La “ayudita” del productor
Cuando el verano de 1979 se posaba sobre Londres ya tenían en gatera London Calling, ahora solo restaba encontrar productor y estudios, lo que ocurrió pocos días después cuando encontraron a Guy Stevens, un prodigio de la dinámica productiva, aunque bastante díscolo e impredecible, que había trabajado con bandas punk desconocidas a las que siempre terminaba haciéndolas brillar, quien sugirió los estudios Wessex Sound. Stevens era un entusiasta sin remedio y fue quien vio en el disco una proyección que batiría cualquier récord.
Evidentemente no se equivocaba y el grupo se bancó estoicamente al “delirante” productor que entre indicaciones precisas de cómo debía sonar ese disco, chuceaba al ingeniero de sonido, desparramaba sillas en el estudio, volcaba una botella de tinto sobre los teclados para que “suene mejor”, le soplaba “correcciones” a Strummer sobre cómo debía tocar ciertos pasajes y tenía siempre a punto una puteada a la Thatcher, a quien también imitaba semejando un ser esperpéntico y abominable.
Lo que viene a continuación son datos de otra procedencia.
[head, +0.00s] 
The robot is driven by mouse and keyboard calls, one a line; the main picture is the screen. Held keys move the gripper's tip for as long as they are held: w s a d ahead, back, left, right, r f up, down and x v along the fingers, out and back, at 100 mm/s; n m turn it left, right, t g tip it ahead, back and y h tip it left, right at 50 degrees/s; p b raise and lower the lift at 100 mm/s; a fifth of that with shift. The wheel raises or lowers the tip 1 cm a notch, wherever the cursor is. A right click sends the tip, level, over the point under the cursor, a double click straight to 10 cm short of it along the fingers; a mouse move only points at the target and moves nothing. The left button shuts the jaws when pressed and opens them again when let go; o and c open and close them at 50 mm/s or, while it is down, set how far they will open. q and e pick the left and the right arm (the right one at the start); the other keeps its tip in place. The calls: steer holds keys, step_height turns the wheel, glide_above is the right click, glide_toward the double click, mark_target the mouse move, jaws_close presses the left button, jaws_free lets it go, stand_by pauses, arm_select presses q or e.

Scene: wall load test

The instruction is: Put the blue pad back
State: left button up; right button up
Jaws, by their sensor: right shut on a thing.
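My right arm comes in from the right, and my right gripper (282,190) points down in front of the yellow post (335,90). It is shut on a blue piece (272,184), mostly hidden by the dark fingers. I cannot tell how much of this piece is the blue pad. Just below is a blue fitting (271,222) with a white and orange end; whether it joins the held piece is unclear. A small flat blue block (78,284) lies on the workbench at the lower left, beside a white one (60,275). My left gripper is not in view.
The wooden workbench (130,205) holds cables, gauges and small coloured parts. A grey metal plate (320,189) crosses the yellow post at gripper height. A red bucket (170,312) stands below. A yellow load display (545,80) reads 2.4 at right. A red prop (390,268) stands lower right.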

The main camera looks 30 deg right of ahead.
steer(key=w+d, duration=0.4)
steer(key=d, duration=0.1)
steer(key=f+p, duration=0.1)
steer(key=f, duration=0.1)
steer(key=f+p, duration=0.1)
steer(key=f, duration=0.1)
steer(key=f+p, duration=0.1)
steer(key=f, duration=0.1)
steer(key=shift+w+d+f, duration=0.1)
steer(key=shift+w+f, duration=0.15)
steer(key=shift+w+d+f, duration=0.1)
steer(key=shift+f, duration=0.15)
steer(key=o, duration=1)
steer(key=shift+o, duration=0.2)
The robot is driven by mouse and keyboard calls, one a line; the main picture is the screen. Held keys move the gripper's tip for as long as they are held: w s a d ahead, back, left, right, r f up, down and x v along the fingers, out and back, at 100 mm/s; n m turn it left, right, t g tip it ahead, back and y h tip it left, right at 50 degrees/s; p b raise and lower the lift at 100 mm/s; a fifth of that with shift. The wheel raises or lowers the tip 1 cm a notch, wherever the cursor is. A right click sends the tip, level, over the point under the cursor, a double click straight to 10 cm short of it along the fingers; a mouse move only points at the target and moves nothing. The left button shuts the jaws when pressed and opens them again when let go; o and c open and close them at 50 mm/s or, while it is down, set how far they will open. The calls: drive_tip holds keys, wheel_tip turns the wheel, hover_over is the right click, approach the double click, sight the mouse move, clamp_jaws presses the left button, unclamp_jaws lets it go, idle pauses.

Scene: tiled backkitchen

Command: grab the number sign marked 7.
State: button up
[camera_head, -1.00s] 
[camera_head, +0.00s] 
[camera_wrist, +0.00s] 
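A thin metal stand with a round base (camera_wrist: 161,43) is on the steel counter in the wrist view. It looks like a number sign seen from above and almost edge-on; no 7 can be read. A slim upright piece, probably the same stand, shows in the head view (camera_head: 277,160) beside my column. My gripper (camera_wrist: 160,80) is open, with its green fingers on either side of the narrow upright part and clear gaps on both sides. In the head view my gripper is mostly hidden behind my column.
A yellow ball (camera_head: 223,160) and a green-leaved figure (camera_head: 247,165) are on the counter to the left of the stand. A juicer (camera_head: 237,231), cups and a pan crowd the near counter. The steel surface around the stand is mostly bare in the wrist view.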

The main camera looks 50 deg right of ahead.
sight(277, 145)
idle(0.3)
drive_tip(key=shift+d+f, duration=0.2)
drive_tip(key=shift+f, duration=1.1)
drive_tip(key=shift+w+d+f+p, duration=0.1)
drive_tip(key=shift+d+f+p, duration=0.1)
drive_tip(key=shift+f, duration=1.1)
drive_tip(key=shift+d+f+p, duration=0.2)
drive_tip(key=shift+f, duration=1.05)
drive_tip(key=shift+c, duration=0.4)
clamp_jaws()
De ese modo London Calling estuvo en bateas en diciembre de ese año y resultaría un poderoso disco doble de 19 canciones que vigorizaba a The Clash, confirmando el carácter radical de la banda, y la ponía otra vez en la cresta de la ola. El álbum, cuya tapa concentraba la iracundia y el propósito guerrero de su contenido, fue bienvenido entre la crítica especializada a uno y otro lado del océano, fue top ten en Inglaterra y vendió cerca de dos millones de copias en el mundo (también porque tratándose de un disco doble, terminaría vendiéndose como uno solo). Hoy integra la lista de los 500 mejores álbumes de todos los tiempos. Y se lo escucha detenidamente en estos tiempos de sangría neoliberal, su actualidad es desconcertante.